>> BEGIN

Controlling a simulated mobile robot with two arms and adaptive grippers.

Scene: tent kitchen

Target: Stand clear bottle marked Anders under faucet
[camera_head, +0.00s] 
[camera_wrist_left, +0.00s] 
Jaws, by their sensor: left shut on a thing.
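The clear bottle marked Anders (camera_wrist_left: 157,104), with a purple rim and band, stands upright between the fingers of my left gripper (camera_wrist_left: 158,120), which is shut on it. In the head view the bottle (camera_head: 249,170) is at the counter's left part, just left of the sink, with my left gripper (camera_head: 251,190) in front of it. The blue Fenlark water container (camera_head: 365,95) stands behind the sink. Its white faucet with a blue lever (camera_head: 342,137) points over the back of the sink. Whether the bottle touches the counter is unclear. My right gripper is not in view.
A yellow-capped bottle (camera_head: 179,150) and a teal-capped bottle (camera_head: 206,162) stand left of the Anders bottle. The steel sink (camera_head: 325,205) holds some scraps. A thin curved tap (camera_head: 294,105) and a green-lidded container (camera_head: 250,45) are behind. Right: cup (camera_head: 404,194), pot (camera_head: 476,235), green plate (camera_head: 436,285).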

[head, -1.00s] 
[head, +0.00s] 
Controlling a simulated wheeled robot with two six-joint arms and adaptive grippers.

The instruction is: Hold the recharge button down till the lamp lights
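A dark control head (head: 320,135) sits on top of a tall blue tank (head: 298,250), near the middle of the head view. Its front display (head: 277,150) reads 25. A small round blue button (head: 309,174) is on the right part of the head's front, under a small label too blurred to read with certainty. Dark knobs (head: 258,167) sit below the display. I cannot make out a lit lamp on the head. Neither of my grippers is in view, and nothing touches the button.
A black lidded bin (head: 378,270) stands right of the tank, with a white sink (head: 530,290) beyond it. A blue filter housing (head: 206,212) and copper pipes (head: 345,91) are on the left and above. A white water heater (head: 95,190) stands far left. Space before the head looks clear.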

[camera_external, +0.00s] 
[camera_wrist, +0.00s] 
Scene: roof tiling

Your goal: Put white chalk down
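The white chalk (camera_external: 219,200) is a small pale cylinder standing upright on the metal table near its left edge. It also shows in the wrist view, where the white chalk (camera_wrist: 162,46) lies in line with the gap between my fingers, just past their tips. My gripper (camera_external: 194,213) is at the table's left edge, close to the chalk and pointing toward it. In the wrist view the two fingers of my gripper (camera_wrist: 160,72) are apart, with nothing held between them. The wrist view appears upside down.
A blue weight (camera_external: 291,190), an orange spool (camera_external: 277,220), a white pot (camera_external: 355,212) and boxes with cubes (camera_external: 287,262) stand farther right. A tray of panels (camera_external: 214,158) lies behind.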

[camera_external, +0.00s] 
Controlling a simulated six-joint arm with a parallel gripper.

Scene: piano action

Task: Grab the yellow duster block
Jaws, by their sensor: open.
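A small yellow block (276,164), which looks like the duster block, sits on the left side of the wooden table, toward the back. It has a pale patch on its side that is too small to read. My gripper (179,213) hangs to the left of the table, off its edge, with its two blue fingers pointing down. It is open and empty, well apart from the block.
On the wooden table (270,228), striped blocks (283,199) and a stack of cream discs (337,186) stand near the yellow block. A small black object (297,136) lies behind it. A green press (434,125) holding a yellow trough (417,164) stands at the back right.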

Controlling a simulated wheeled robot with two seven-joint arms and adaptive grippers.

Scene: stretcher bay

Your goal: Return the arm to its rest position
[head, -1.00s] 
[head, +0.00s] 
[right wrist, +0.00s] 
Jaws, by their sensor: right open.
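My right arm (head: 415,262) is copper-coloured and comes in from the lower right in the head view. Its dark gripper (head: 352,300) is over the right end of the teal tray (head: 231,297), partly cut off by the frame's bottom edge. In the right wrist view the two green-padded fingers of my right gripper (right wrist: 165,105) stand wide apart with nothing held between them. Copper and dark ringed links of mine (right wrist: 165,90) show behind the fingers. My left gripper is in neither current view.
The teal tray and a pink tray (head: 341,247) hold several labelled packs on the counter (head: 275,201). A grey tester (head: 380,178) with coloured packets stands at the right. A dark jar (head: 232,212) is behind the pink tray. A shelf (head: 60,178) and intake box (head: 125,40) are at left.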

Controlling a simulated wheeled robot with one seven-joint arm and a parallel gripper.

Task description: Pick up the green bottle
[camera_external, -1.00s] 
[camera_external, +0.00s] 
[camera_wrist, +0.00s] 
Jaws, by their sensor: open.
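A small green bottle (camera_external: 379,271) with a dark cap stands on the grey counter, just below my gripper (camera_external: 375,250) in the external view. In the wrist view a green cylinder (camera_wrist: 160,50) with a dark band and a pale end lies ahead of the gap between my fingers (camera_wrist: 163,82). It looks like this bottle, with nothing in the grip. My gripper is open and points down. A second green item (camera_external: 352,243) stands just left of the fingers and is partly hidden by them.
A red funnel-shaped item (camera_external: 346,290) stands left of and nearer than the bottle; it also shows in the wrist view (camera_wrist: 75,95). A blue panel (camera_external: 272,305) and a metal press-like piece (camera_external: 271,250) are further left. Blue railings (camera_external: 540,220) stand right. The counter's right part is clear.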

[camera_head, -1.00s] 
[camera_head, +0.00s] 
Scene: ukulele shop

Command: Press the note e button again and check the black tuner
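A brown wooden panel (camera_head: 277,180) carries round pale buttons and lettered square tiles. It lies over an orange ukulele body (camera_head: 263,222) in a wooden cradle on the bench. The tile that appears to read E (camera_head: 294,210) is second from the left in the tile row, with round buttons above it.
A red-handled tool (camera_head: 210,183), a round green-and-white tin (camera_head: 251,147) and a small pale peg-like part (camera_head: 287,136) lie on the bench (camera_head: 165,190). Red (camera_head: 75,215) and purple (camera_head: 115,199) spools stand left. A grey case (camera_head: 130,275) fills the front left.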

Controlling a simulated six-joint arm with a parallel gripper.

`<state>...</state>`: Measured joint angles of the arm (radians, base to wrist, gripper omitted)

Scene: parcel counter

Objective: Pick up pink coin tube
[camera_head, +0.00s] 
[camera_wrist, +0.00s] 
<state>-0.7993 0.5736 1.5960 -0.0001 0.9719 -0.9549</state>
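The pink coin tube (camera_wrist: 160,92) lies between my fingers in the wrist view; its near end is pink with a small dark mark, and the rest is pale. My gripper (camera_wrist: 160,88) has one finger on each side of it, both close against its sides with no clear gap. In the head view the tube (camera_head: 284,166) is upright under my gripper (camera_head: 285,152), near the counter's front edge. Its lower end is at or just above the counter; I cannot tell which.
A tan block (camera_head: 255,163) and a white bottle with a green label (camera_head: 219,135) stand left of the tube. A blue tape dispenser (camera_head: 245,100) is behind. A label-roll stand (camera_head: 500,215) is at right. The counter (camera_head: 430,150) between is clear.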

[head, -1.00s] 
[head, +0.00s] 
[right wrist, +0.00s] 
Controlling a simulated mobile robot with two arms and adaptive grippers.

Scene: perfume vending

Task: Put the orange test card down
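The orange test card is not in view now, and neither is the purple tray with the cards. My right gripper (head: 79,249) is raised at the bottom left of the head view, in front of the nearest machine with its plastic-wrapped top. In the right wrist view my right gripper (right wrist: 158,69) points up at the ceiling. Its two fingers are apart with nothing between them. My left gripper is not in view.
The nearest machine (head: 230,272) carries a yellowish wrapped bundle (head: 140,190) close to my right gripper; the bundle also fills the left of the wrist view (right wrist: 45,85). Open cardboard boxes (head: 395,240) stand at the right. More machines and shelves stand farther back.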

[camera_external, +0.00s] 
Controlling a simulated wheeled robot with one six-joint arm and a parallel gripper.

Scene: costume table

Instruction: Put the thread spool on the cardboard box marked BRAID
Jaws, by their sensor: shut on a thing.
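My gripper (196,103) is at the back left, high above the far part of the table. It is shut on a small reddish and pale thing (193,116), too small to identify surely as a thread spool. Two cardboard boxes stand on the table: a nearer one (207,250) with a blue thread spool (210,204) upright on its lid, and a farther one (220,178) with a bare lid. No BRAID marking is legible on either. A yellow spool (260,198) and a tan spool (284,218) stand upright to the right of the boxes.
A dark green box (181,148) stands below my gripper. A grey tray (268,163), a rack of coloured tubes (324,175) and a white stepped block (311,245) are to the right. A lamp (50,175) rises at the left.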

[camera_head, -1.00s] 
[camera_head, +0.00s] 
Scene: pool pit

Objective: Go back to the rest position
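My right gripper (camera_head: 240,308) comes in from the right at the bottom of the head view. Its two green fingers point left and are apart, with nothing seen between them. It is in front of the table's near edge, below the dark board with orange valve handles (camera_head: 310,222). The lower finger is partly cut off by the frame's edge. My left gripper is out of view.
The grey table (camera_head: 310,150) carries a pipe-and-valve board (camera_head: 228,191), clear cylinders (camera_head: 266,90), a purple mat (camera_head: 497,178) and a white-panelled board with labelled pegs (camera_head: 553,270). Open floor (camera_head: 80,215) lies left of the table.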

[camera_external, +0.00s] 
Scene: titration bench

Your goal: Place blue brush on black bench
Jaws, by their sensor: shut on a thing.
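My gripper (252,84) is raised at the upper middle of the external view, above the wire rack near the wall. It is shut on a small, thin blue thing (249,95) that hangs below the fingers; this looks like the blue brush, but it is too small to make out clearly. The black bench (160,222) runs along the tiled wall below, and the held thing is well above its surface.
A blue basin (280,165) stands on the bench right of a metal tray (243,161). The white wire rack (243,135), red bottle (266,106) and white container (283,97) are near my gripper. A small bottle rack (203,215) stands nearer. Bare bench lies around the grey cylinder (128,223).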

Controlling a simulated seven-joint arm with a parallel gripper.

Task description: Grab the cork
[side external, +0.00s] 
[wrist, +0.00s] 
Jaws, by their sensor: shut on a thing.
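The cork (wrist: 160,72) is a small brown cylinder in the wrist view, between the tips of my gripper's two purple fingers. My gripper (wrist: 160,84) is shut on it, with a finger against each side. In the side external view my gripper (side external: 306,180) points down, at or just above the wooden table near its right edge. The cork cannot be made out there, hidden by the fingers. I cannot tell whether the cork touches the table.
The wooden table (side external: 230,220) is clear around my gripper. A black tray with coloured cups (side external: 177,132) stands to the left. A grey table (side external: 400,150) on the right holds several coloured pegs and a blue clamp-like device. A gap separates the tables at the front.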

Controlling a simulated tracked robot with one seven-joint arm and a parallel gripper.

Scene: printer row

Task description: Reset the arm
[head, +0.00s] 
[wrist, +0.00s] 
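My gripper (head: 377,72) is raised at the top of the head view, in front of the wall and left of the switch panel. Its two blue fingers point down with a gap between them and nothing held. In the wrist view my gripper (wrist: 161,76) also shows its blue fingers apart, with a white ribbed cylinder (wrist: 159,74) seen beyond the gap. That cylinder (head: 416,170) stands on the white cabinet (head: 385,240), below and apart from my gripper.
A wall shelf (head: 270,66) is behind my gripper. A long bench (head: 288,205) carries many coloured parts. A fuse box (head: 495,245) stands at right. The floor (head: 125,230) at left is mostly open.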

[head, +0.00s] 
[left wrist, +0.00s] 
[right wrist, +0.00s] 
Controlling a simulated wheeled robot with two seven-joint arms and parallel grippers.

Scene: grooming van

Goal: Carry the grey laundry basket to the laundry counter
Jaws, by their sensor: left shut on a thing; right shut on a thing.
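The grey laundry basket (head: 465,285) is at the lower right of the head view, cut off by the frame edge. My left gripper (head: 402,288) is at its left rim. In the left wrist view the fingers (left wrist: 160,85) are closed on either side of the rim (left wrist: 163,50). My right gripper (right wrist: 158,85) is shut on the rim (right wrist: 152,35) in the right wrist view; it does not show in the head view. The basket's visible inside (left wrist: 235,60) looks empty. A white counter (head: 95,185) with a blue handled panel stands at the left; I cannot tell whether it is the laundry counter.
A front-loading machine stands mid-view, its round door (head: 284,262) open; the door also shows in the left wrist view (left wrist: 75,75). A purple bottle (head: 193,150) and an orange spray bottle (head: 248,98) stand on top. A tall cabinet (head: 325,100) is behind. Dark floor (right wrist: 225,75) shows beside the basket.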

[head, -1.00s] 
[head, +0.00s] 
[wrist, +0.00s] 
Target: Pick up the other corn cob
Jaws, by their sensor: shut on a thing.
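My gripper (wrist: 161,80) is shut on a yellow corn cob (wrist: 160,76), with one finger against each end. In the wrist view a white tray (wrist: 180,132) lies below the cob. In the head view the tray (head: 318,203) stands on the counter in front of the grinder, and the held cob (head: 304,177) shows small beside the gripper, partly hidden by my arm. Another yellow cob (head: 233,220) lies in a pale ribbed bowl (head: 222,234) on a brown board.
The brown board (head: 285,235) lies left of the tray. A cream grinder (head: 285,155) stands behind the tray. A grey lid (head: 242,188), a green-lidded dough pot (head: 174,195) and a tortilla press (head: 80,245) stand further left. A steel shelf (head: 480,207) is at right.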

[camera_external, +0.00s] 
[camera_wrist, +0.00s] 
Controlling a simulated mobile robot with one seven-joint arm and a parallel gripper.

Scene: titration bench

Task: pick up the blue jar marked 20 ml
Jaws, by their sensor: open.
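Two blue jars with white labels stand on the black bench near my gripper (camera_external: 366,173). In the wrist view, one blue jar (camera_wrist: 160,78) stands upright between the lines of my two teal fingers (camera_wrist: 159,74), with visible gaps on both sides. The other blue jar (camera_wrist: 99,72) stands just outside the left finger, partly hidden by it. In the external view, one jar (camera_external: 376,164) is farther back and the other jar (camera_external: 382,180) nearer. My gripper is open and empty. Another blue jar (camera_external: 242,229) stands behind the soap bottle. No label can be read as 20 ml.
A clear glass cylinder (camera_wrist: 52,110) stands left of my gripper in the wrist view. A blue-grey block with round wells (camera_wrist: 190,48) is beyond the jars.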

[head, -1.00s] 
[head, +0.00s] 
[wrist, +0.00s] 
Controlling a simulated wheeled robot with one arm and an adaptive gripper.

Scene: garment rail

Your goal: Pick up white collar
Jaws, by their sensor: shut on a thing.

>> END

BRIEF. Extract, word for word, every line beginning with the one that holds "Controlling a simulated wheeled robot with one six-joint" and concluding with the one that holds "Your goal: Place blue brush on black bench". Include both of those lines.

RESPONSE TO THE EXERCISE.
Controlling a simulated wheeled robot with one six-joint arm and a parallel gripper.

Scene: costume table

Instruction: Put the thread spool on the cardboard box marked BRAID
Jaws, by their sensor: shut on a thing.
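My gripper (196,103) is at the back left, high above the far part of the table. It is shut on a small reddish and pale thing (193,116), too small to identify surely as a thread spool. Two cardboard boxes stand on the table: a nearer one (207,250) with a blue thread spool (210,204) upright on its lid, and a farther one (220,178) with a bare lid. No BRAID marking is legible on either. A yellow spool (260,198) and a tan spool (284,218) stand upright to the right of the boxes.
A dark green box (181,148) stands below my gripper. A grey tray (268,163), a rack of coloured tubes (324,175) and a white stepped block (311,245) are to the right. A lamp (50,175) rises at the left.

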[camera_head, -1.00s] 
[camera_head, +0.00s] 
Scene: pool pit

Objective: Go back to the rest position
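My right gripper (camera_head: 240,308) comes in from the right at the bottom of the head view. Its two green fingers point left and are apart, with nothing seen between them. It is in front of the table's near edge, below the dark board with orange valve handles (camera_head: 310,222). The lower finger is partly cut off by the frame's edge. My left gripper is out of view.
The grey table (camera_head: 310,150) carries a pipe-and-valve board (camera_head: 228,191), clear cylinders (camera_head: 266,90), a purple mat (camera_head: 497,178) and a white-panelled board with labelled pegs (camera_head: 553,270). Open floor (camera_head: 80,215) lies left of the table.

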[camera_external, +0.00s] 
Scene: titration bench

Your goal: Place blue brush on black bench

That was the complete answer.